Digo que la pregunta es clásica, porque se ha enunciado una y otra vez, generación tras generación. Y se ha respondido una y otra vez. San Agustín, por ejemplo, enseñó -ya en los siglos IV y V- que si Dios permite el mal es porque va a obtener, a través de ese mal, bienes mayores. Como suele ocurrir, el problema de esta pregunta es que se basa en pensamientos ‘demasiado humanos’: partiendo de premisas ‘humanas’.

En primer lugar habría que considerar que, desde el punto de vista cristiano, la muerte no es el final. “Para mí vivir es Cristo, y morir es ganancia”, escribió San Pablo. Quien espera poder contemplar a Dios más allá de la muerte, no la teme, sino que hasta puede desearla. “Vivo sin vivir en mí, y tan alta vida espero, que muero porque no muero”, escribió Santa Teresa de Ávila, y también que esta vida es “una mala noche en una mala posada”, en comparación con la que nos espera después.

Aún así, un cristiano no se deja llevar por tales deseos de alcanzar cuanto antes la vida eterna, porque ante todo desea cumplir la voluntad divina, que nos ha puesto aquí por algo. “Mi alimento consiste en hacer la voluntad de Dios, quien me envió, y en llevar a cabo su obra”, que dice Jesús en el Evangelio según San Juan.

No puede olvidarse que el signo de los cristianos es la Cruz de Cristo. ¿Por qué? ¿Por qué eligieron precisamente la Cruz? Pues porque es esencial. Ante la pregunta acerca del Mal, Dios responde haciéndose hombre y dejándose torturar y asesinar precisamente por enseñar y hacer el Bien.

En la Cruz, el Mal parece vencer… por un momento. Dios le deja ensañarse, para a continuación, como un judoka, emplear su propia fuerza contra sí mismo. La Cruz constituye el mayor pecado de toda la historia: matar al mismo Dios. Pero al mismo tiempo, es el mayor y más hermoso sacrificio que se puede ofrecer a Dios: Jesús acepta voluntariamente la muerte, “y muerte de cruz”, llevado por un amor infinito a Dios y a los hombres.

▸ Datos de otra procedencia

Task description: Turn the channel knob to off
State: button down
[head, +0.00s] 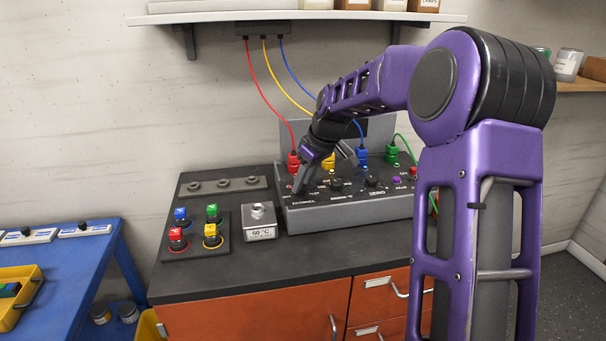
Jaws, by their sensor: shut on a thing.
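The grey control box (352,211) sits on the dark bench top, with a sloped front panel carrying knobs and small labels. My gripper (299,187) is at the left end of this panel, pointing down, just above a label that seems to read CHANNEL. It is shut on the channel knob there. The fingers cover the knob, so its pointer and setting cannot be seen. Two more black knobs stand to the right, a middle knob (337,184) and a knob above the ZERO label (372,181).
Red (293,161), yellow, blue (362,155) and green plugs with cables stand along the box's back. A shelf (300,17) hangs above.

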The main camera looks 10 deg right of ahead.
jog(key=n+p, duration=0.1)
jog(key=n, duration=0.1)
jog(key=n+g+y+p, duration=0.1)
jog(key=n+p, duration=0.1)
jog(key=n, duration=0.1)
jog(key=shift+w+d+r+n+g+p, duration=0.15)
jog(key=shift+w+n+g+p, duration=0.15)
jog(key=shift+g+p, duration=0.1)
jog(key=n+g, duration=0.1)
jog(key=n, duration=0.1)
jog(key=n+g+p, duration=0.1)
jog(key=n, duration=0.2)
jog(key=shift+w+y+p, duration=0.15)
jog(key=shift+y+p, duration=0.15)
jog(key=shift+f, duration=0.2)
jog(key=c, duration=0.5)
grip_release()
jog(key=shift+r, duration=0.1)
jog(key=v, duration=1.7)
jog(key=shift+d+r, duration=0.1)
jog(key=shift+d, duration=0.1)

Y no le resulta nada fácil, como muestra la oración de Getsemaní: “Padre, si es posible, que pase de mí este cáliz. Pero no se haga mi voluntad, sino la tuya.” Cristo, verdadero Dios, pero también verdadero hombre, se pregunta si no existe otra forma de hacerlo. Porque el sufrimiento que sabe que le espera no es sólo físico, sino también moral -el rechazo de aquellos a quienes tanto ama, e incluso la ingratitud de aquellos a quienes curó- y espiritual: cargar sobre sí todos los pecados de toda la historia, pasada y futura.

Pero de la Cruz nace la Iglesia: un Bien que se expande por toda la Humanidad, en permanente lucha contra el Mal, para que al sacrificio de Cristo se unan todos los de los santos y mártires que vendrán, compensando así, de alguna manera, todo el Mal sufrido con un Bien aún mayor.

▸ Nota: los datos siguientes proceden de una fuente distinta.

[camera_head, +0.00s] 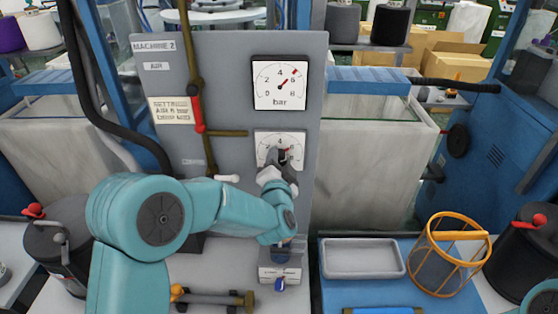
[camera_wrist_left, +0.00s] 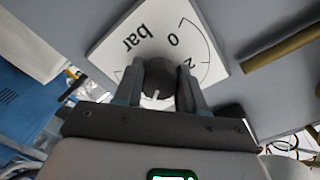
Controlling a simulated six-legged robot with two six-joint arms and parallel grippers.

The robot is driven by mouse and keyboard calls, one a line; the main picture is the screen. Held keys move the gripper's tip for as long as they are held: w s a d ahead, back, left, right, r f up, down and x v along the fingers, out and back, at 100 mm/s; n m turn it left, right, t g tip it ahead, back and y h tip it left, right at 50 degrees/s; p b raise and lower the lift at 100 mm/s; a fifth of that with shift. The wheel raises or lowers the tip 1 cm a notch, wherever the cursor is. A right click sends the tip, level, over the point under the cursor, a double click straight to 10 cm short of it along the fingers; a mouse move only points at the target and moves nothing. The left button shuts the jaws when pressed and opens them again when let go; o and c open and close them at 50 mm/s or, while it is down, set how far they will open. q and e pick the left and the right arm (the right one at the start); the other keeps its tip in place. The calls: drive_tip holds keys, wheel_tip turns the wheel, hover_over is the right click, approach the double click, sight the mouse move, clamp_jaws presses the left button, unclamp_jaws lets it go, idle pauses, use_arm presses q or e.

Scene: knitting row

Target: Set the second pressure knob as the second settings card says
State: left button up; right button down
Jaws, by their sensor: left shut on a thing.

Esta manera de actuar de Dios es completamente contraria a nuestra habitual forma de pensar, y por ello es normal que nos cueste aprehenderla. Tolkien hablaba, reflexionando sobre cómo es el universo creado, de “cambios de diseño”, que Dios introduce en la Creación como respuesta al Mal. El Mal es consecuencia del abuso de su libertad por parte de las criaturas. Pero Dios, en lugar de eliminar a las criaturas en una suerte de “muerto el perro, se acabó la rabia”, con la infinita paciencia que Le caracteriza, deja que el Bien y el Mal se desarrollen juntos, mezclados como el trigo y la cizaña de la parábola: no es posible arrancar uno sin destruir el otro. Pero a través de esos “cambios de diseño” conduce a las criaturas al Bien; se lo ofrece. Siempre sin imponerse; respetando su libertad (pues si ésta faltara, tampoco habría bien ni mal).

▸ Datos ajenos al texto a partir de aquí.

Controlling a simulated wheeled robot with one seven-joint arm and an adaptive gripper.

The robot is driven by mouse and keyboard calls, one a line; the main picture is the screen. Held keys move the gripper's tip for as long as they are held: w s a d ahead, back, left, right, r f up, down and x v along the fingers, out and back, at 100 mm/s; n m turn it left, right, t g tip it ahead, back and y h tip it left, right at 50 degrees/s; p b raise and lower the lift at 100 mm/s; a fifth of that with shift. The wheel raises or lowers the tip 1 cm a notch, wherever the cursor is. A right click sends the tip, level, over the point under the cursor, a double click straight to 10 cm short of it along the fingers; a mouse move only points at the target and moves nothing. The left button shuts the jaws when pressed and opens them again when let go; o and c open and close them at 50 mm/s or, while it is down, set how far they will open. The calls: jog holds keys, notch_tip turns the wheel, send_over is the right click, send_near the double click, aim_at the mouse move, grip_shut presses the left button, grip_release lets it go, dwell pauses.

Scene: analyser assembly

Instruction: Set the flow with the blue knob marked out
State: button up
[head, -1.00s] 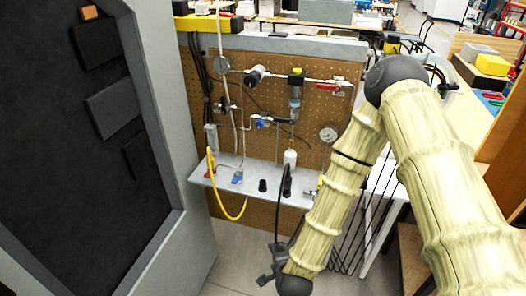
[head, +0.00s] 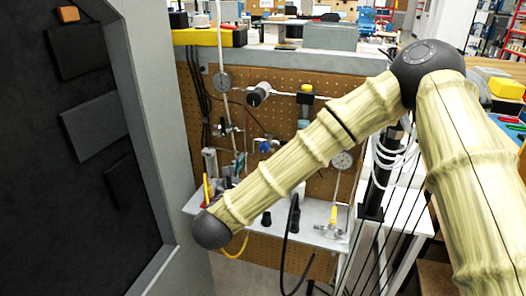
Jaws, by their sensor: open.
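A small blue knob (head: 265,146) sits on the piping of the brown pegboard panel (head: 285,115), just above my forearm. Any marking on it is too small to read. My forearm crosses in front of the panel from upper right to lower left and ends in a dark joint at the shelf's left end. My gripper does not show; the wrist beyond that joint is hidden. The forearm also covers the middle of the piping and part of the shelf.
A round gauge (head: 342,160) and a yellow-handled valve (head: 333,215) are right of my forearm. A grey shelf (head: 318,238) runs below the panel, with a black hose (head: 290,220) hanging over it. A large dark cabinet (head: 100,150) stands close at left.

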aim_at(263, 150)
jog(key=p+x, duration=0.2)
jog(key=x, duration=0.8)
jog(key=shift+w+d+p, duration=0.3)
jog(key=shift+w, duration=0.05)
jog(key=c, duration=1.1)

Jesucristo es, evidentemente, uno de tales ‘cambios de diseño’: es la reacción de Dios ante el Mal. Y nos muestra cómo afrontar la muerte y el sufrimiento, que Dios no ha creado directamente, pero sí permite, mas dándoles la vuelta para emplearlas como acicate, como estímulo hacia el Bien. El dolor es “el grito de Dios”, escribe C.S. Lewis: el último recurso para que recapacitemos y nos convirtamos. ¿Nos parece exagerado? ¿Podría hacerse de otro modo? Es muy humano preguntárselo. Jesús lo hizo. Pero también nos dio la respuesta: no.